Aim:
Exactly the lines from the one containing "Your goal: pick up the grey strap" through the one containing "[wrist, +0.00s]" must be returned; include both ends and nothing else.

Dataset rows:
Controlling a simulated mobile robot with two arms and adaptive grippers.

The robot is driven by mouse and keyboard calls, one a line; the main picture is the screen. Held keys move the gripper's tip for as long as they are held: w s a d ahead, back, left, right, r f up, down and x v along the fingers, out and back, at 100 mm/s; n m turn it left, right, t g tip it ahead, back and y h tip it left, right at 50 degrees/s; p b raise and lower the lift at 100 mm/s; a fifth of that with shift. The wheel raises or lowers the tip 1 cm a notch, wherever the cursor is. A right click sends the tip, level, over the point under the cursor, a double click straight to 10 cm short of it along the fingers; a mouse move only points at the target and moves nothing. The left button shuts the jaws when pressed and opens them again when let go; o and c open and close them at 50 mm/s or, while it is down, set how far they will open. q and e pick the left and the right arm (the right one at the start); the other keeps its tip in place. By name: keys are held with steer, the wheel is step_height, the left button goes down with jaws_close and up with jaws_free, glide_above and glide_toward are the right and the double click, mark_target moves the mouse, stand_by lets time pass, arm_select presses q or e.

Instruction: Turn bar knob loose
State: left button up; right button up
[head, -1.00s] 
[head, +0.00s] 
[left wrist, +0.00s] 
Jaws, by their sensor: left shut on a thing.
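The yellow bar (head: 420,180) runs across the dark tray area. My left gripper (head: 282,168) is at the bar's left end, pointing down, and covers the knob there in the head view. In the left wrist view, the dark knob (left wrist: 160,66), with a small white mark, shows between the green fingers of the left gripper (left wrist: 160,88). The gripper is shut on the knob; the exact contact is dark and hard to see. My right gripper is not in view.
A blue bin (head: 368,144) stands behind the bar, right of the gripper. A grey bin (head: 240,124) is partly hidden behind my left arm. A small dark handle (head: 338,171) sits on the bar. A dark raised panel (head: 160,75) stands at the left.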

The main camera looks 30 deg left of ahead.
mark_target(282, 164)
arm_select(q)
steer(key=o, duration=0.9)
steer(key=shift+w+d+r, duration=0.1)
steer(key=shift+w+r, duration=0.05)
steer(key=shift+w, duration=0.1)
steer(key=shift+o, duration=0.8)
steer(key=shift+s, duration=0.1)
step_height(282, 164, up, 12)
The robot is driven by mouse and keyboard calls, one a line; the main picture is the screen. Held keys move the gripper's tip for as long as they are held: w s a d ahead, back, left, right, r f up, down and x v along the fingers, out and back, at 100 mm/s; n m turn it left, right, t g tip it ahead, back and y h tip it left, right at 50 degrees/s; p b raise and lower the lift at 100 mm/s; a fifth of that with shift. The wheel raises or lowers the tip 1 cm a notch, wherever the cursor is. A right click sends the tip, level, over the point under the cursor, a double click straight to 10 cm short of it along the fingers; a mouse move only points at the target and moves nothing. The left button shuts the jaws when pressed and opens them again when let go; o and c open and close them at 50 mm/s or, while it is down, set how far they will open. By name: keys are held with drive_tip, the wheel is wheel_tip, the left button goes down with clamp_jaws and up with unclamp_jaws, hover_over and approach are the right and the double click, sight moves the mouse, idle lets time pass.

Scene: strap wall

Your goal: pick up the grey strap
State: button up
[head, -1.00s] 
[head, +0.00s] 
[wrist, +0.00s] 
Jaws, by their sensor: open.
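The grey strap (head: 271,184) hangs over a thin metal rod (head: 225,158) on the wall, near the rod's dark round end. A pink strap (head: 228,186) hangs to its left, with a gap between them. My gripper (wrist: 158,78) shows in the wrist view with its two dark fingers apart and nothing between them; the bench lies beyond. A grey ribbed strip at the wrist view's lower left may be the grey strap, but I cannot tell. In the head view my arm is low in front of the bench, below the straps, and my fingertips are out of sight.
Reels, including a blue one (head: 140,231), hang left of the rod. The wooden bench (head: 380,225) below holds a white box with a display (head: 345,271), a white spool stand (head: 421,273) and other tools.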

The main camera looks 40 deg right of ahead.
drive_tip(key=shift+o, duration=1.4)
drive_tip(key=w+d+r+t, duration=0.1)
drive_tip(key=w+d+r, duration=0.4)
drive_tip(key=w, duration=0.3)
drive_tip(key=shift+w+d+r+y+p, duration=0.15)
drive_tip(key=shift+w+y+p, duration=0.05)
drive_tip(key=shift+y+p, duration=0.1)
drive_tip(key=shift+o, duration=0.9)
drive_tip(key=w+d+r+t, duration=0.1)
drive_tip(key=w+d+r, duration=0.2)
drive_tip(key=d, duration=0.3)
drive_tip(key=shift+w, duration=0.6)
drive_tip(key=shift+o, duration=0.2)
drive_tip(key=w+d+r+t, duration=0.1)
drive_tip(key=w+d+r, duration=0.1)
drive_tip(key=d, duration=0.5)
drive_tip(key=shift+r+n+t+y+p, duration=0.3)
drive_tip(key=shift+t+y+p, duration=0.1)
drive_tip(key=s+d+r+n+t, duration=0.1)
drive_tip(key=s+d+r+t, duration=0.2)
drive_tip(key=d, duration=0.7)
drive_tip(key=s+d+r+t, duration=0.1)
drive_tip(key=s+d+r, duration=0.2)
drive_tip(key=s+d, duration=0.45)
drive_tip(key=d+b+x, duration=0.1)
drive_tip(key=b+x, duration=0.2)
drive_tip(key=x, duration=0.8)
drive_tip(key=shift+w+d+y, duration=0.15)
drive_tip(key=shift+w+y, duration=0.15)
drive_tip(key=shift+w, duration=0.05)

Finished exercise:
Your goal: pick up the grey strap
State: button up
[head, -1.00s] 
[head, +0.00s] 
[wrist, +0.00s] 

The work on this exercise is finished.